Back when I started criticising Michael Crichton, I commented on glacial length from what I freely admitted was a state of ignorance.

However, for some real expert opinion we can cite Oerlemans, 2005, in Science who states that:

Mass-balance modeling for a large number of glaciers has shown that a 25% increase in annual precipitation is typically needed to compensate for the mass loss due to a uniform 1 K warming. These results, combined with evidence that precipitation anomalies normally have smaller spatial and temporal scales than those of temperature anomalies, indicate that glacier fluctuations over decades to centuries on a continental scale are primarily driven by temperature.

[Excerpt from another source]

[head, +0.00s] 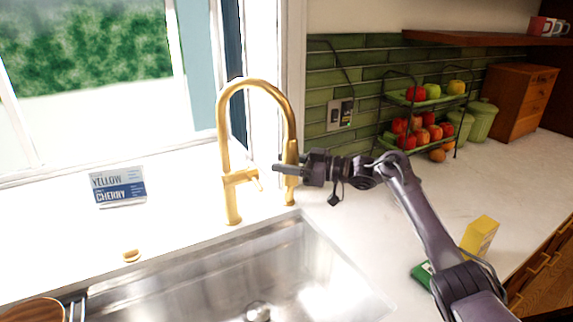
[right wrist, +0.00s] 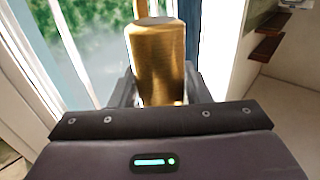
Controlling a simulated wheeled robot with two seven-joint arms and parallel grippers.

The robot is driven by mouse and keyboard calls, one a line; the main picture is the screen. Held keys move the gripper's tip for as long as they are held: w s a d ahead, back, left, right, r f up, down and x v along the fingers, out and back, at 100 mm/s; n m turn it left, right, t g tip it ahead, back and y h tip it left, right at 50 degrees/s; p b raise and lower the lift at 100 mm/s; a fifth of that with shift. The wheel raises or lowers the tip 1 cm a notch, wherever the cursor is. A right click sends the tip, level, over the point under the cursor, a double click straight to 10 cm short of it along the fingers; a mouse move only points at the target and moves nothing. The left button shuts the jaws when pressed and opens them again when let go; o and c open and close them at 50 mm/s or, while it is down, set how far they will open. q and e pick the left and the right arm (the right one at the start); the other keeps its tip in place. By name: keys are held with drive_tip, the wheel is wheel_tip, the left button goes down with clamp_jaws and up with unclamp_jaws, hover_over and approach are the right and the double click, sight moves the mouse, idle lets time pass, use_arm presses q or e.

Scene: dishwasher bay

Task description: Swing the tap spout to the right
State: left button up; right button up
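The gold tap (head: 232,205) stands behind the sink. Its tall spout (head: 258,84) arches up and to the right, and its thick end hangs down over the back right of the sink area. My right gripper (head: 284,169) comes in from the right at this hanging end, with a dark finger across it. In the right wrist view, the gold spout end (right wrist: 158,60) stands between my two fingers, which lie close against both its sides, so the gripper looks shut on it. A small lever handle (head: 241,178) sits low on the tap. My left gripper is out of view.
A steel sink (head: 225,285) lies in front. A blue and white card (head: 118,187) stands behind it to the left. A fruit rack (head: 420,130), green canisters (head: 480,120) and a wooden box (head: 520,100) stand back right. A yellow box (head: 480,238) is near my right arm.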

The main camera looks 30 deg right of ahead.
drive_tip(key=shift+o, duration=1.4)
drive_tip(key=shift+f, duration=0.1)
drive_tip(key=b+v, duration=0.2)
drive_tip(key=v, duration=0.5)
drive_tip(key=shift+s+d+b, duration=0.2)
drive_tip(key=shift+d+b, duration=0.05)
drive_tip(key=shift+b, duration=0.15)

Which means that the situation is not simple on the Greenland scale. But as usual, the issue with Crichton is he picks his data to tell his tale. The same Oerlemans article uses glacial records from 169 glaciers world-wide (although he admits a bias to European alpine observations) to construct a global temperature proxy based only on glacial length. The reconstruction is split into regions to avoid the European bias.

He finds that:

Moderate global warming started in the middle of the 19th century. The reconstructed warming in the first half of the 20th century is 0.5 kelvin. This warming was notably coherent over the globe.

Although looking at the figures, the coherency recently is certainly not global, with significant advances in many places. However, I’d be very intrigued to see what would happen if we looked at the precipitation records for the areas of significant advances (e.g. New Zealand). It’s also difficult to argue that NZ is “continental scale” (neither indeed is Greenland, despite the size it gets on Mercator projection maps).

What I found particularly impressive is the figure with the reconstructed temperature series! I’ve snipped a bit of it out so you can get the flavour, although you should look at the original article for the real thing and the axis information:

Image: IMAGE: static/2005/04/29/glacier_temperatures.jpg

(I’ve deliberately degrated the image by removing the axis information and the line legend, so as to meet my own fairuse criteria.